"Everything around us is made up of subjectivities and we live in a space in constant change. Time and space converge in the same dimension: that of the creator"[1].
Manuel Guerrero.
What happens when a fragment of a landscape from another country appears in the middle of the observed landscape? Is it possible to mix these two realities and appropriate them as if they were one? And if landscapes are subject to the emotional landscape of the observer, how does this affect our perception of reality? These are some of the questions that have accompanied me in the development of this work that consists in a dialogue between two territories, lived from a very intimate experience: the parting from the known (Colombia) and the arrival of the unknown (France).
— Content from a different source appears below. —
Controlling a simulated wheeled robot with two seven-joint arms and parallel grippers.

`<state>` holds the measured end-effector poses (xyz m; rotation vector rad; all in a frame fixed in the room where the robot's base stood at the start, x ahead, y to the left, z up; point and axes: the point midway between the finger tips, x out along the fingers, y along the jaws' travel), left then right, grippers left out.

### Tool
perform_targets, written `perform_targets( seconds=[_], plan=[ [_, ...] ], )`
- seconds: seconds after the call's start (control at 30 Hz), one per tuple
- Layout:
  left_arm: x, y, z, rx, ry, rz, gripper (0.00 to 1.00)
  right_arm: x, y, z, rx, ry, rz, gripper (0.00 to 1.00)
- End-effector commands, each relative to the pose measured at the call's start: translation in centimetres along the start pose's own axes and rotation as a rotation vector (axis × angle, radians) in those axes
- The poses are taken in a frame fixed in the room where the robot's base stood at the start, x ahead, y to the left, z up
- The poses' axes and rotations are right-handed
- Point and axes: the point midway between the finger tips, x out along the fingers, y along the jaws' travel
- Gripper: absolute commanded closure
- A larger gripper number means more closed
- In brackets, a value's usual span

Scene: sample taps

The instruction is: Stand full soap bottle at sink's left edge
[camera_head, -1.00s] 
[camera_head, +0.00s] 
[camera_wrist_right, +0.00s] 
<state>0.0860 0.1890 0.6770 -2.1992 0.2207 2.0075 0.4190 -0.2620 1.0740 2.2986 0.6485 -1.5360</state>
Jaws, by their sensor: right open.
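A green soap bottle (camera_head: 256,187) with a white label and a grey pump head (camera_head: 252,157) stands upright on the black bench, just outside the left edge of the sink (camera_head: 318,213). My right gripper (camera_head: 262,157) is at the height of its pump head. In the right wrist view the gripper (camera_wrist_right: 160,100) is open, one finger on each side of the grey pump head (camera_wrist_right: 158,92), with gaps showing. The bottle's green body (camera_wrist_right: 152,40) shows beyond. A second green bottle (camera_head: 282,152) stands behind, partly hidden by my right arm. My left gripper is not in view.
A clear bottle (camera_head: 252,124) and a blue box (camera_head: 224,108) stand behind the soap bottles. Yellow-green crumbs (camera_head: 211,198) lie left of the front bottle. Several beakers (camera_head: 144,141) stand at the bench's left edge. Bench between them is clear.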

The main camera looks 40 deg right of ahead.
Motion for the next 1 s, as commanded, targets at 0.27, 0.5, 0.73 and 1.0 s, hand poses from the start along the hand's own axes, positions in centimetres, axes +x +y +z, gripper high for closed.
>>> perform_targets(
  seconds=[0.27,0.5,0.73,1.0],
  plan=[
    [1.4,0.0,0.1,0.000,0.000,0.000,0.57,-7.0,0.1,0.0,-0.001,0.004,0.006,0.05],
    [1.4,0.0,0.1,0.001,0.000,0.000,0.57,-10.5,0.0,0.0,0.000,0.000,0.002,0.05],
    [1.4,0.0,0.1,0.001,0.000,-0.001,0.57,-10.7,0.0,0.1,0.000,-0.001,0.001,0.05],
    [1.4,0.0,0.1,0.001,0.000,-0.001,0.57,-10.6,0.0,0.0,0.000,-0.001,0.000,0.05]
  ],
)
In recent decades, the increased geographical mobility (whether voluntary or forced) has put at risk, or facilitated, the encounter with ourselves. The repetition of certain behaviors within the same territory, such as following the rules and customs of the collective imagination, is what allows us to build an identity. What happens then, when this identity is affected by the change of territory? In order to re-discover myself in the midst of this loss, I started to merge all these scenarios, physical or imaginary, that were present in front of me and mix those different landscapes (from Colombia and France) within the same image and then digitally draw on them.
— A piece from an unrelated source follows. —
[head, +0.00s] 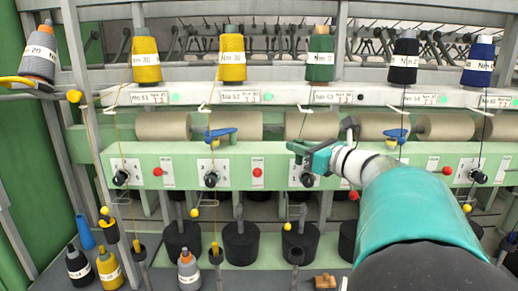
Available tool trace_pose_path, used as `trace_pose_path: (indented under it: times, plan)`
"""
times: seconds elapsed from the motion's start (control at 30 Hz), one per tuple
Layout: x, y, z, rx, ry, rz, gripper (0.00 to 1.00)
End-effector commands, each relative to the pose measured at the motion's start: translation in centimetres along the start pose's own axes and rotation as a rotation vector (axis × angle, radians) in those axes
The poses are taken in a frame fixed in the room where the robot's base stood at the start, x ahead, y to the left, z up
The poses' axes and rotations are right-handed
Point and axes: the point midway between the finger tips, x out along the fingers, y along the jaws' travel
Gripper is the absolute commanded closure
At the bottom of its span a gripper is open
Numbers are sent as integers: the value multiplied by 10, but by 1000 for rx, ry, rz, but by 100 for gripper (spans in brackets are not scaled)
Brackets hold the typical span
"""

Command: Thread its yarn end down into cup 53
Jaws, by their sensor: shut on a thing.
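My gripper (302,149) is at the front of the pale green rail, below the green yarn cone (320,58), with its fingers pointing left. It is closed on something too thin to make out, and the thin yarn from the green cone comes down towards it. Black round pots (241,243) stand behind the row of cups. I cannot read which cup is number 53; the white labels (325,97) under the cones are small.
Yellow cones (146,58), a black cone (404,60) and a blue cone (479,63) stand along the top rail. Blue levers (221,133), knobs and red buttons line the green rail (275,160).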

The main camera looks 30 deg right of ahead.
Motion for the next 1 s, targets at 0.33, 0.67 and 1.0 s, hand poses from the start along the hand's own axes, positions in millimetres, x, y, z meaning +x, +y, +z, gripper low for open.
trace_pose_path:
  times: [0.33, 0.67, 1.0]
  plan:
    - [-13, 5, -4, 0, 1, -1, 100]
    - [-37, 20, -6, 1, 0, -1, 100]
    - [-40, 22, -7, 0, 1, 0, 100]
I observed the new landscape for hours, walked on it, took it home, tried to remember the colors that I perceived, took pictures of it and destroyed its forms. As I was experimenting and drawing on them, I realized that I could fragment the landscapes, and that despite breaking them down, they still retained a vestige of their past within the new appearance. I decided to paint on them so that they would mix, so that the dissatisfaction of not being able to inhabit both territories at the same time would be healed, and so that the desire to possess them would calm down and rest in the contemplation of the living present, whichever it was. This process helped me understand where I was coming from and where I was. Also, it allowed me to take ownership of this multiplicity of environments (both lived and projected) and thus carry with greater sweetness the destabilizing effect of alienation.
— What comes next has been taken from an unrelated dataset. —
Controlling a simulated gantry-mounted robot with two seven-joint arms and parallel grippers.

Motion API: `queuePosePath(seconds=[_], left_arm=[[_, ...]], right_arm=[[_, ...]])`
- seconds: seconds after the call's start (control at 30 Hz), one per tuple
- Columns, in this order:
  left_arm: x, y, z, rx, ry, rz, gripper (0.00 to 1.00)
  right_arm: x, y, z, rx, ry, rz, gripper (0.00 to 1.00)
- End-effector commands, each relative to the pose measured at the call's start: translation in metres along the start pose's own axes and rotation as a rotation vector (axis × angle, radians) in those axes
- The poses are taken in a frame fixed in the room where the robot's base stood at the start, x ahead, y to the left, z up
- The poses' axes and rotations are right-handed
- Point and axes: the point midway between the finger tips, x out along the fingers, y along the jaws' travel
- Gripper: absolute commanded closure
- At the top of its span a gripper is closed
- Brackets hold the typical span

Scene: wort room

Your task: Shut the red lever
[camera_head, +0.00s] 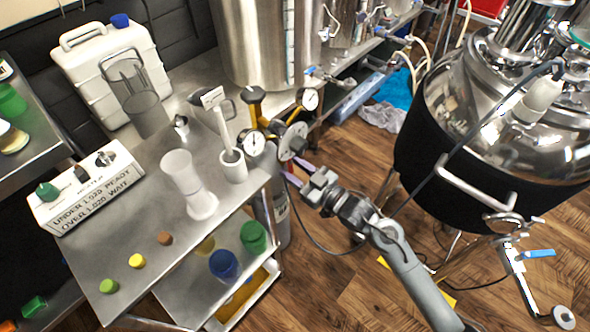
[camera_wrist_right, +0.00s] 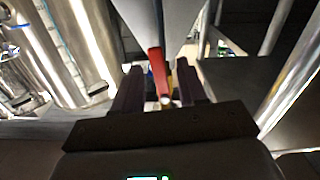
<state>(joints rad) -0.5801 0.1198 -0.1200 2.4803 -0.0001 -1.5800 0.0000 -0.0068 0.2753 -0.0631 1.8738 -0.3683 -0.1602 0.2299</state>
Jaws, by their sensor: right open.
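The red lever (camera_wrist_right: 157,72) shows in the right wrist view, standing up and slightly tilted between the two finger pads of my right gripper (camera_wrist_right: 160,88). The gripper is open around it, and I cannot tell whether either finger touches it. In the head view my right gripper (camera_head: 296,172) reaches in from the lower right, beside the regulator with round gauges (camera_head: 293,140). The lever cannot be made out there. My left gripper is in neither view.
A large kettle with a black jacket (camera_head: 445,160) stands to the right. A thin dark cable hangs below the gripper. Wooden floor (camera_head: 330,280) lies open beneath.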

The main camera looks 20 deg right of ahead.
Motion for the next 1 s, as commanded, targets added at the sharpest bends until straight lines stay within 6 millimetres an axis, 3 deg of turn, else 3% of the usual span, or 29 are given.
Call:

What we see of the landscape is not only what appears spontaneously but also what we interpret of what is presented. Never, no matter how hard we try, can we see the landscape in its entirety. We always experience it in a fractional or incomplete way since the landscape is always subject to an interpretation: the interpretation of the observer who in turn is observed. Landscape and subject are transformed together in the midst of silence. Moreover, to think about the landscape is to think of ourselves, to bring us to the purest form of movement and to its existence independent of desire. Mobility offers us not only the possibility to be fragments of different landscapes, but also beings in constant transformation. What is left to us is the decision to look at it and look at ourselves within this particular experience that the contemplation of movement brings.
[1] Bachelard, G. “The Poetics of Space”. Beacon Press, 1992.